Gut Rumbles
 

June 19, 2008

costa rica

Originally PUBLISHED July 19, 2005

I've been to Costa Rica three times now, and I've spent a grand total of 31 days there. I'm going back again next month for at least ten days and maybe longer, depending on how I feel and what I run into. I really like that place.

I received this email today:

Rob -

You often talk about Costa Rica, her people, culture, etc.

What places would you recommend? Do you have any info on immersion Spanish courses held there?

Thanks.

I've already googled 'costa rica' and limited it to gutrumbles.com

Posted by brian at July 19, 2005 12:05 AM

On my trips to Costa Rica, I've been pretty much all over the country, from both coasts to both borders. I know what I like, but I hesitate to recommend anything to anybody I don't know. What I like might not please you.

My two favorite places in Costa Rica are Jaco Beach and La Fortuna. Jaco is pretty laid-back, with beautiful Pacific water and surf, and you can find some really good food there. Plus, Jaco is more of a "live cheap" destination than places such as Tamarindo or Manuel Antonio.

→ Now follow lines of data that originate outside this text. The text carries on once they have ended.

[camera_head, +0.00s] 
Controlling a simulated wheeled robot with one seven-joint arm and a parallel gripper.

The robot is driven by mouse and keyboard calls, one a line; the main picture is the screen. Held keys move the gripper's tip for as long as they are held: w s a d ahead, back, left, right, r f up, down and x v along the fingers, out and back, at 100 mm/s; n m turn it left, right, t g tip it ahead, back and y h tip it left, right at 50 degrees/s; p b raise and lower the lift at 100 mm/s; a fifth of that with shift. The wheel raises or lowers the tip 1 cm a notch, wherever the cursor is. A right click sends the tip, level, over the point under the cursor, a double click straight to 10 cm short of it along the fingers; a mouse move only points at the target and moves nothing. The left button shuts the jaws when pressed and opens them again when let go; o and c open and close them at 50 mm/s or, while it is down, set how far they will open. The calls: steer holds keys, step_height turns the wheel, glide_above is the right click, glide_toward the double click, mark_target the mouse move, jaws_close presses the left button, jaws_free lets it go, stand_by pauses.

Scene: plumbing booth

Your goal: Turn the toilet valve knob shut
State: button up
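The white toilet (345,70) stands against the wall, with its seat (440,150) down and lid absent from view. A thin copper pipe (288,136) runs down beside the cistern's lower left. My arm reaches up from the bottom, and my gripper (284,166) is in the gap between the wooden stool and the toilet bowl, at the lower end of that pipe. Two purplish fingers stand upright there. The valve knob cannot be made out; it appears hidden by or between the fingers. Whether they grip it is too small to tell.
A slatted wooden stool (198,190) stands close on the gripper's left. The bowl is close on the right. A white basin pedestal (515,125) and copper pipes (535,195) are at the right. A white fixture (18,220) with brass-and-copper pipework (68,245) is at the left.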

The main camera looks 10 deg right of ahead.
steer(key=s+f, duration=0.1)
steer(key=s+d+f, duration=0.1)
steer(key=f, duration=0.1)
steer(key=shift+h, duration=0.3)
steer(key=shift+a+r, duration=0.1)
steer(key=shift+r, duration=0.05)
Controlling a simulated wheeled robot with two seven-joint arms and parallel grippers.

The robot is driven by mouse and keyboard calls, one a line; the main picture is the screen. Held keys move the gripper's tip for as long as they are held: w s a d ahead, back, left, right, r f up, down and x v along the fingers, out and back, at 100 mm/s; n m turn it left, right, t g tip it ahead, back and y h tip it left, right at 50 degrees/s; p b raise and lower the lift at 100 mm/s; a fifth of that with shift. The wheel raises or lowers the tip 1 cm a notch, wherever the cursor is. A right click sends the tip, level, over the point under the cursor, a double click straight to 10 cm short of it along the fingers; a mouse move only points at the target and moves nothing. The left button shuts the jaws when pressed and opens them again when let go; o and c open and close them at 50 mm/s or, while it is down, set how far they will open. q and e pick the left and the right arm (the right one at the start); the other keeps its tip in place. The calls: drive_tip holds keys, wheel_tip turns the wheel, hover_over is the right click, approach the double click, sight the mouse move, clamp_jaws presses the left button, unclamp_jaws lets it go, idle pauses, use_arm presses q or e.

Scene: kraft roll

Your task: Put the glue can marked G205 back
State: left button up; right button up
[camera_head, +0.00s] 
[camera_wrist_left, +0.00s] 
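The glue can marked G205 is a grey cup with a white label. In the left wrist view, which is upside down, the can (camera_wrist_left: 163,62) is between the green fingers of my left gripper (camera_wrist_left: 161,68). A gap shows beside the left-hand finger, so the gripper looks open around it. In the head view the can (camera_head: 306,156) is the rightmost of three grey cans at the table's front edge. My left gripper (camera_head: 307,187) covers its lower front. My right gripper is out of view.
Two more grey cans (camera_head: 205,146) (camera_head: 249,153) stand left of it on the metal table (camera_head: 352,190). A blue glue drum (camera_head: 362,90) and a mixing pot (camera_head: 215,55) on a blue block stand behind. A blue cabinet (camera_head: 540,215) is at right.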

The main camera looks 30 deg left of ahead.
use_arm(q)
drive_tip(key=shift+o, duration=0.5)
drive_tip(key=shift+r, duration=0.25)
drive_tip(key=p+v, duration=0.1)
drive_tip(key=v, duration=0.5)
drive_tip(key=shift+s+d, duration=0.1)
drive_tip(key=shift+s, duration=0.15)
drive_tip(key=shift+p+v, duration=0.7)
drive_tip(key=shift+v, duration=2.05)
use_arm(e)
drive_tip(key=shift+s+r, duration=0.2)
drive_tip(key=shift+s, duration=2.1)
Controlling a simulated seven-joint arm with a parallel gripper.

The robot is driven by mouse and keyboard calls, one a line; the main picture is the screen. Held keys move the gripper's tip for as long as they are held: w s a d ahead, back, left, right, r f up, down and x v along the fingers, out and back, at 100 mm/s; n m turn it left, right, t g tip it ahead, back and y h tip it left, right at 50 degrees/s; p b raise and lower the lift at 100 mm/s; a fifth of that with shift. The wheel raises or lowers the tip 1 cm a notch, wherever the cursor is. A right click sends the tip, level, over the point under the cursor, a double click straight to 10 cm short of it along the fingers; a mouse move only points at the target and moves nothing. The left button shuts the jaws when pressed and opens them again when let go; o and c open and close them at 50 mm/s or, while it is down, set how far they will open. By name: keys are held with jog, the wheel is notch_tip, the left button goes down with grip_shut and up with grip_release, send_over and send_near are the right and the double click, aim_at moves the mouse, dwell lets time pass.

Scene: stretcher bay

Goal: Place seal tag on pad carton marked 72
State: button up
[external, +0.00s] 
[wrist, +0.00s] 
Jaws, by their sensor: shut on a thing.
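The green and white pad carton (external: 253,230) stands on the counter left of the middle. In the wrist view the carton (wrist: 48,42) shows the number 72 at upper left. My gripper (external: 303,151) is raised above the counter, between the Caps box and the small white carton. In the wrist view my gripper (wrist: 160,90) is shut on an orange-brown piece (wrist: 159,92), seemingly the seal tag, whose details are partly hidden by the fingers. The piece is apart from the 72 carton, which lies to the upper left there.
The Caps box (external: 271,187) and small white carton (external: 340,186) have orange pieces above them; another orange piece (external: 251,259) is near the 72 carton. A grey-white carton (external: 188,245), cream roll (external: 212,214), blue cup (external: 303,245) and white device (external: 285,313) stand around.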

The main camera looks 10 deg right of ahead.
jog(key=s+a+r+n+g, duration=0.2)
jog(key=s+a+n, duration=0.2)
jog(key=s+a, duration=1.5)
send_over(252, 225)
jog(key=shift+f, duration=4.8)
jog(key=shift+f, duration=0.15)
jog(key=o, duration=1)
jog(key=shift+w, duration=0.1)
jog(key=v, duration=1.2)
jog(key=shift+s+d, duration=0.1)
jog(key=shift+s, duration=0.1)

La Fortuna is beautiful, right at the foot of the Arenal volcano. That sumbitch shook me out of bed at 3:00 AM the first time I was there. That's ALSO where I was mugged by a mango in total darkness after a night of singing Spanish karioke in a local bar.

The difference between Jaco and La Fortuna is like the difference between south Georgia and north Georgia. One is the beach, and the other is up in the mountains. BOTH are wonderful places.

If you visit the Caribbean side, you're entering "hippie heaven." The beaches are okay and the people are great, but you might not have hot water in your motel room. Of course, you can find a place to stay that's clean and decent for $5.00 a night there. And if you want to buy any kind of dope known to man, that's the place to do it.

I recommend that everybody spend a day or so in San Jose, just to walk through the market area in the morning when it first opens. That's quite a sight to see, and the noise is glorious. But I wouldn't stay there long. Get out of there and see the rest of the country.

Almost every town I visited had Spanish classes offered. I don't want to spend my time in Costa Rica sitting in a classroom, so I bought a phrase book, refreshed some of the Spanish I learned in college and spent a lot of time taking "lessons" from cab-drivers and bartenders.

I suggest you ask this guy for more information. He knows more about Costa Rica than I do, although I am determined to catch up with him some day.

Just go. Wherever you end up, you won't regret it.